SET TASK
In the data below, find the line with "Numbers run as" and output it along with every later line, exactly, but not the pictures.

SOURCE EXCERPT
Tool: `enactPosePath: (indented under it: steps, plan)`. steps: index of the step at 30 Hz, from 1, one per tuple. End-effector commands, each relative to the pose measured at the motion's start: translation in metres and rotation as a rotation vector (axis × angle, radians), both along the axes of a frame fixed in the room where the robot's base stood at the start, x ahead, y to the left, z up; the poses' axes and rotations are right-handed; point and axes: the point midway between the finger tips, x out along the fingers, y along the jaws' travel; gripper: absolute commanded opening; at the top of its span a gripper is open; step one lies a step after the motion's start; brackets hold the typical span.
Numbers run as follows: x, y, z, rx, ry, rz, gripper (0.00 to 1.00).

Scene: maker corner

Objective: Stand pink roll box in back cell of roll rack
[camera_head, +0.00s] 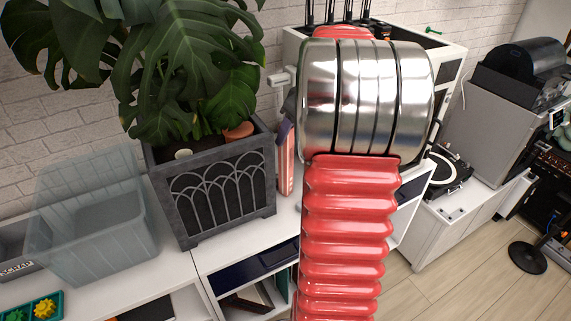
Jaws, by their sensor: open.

SOLUTION TO THIS TASK
Numbers run as follows: x, y, z, rx, ry, rz, gripper (0.00 to 1.00).

Scene: maker corner

Objective: Stand pink roll box in back cell of roll rack
[camera_head, +0.00s] 
Jaws, by their sensor: open.

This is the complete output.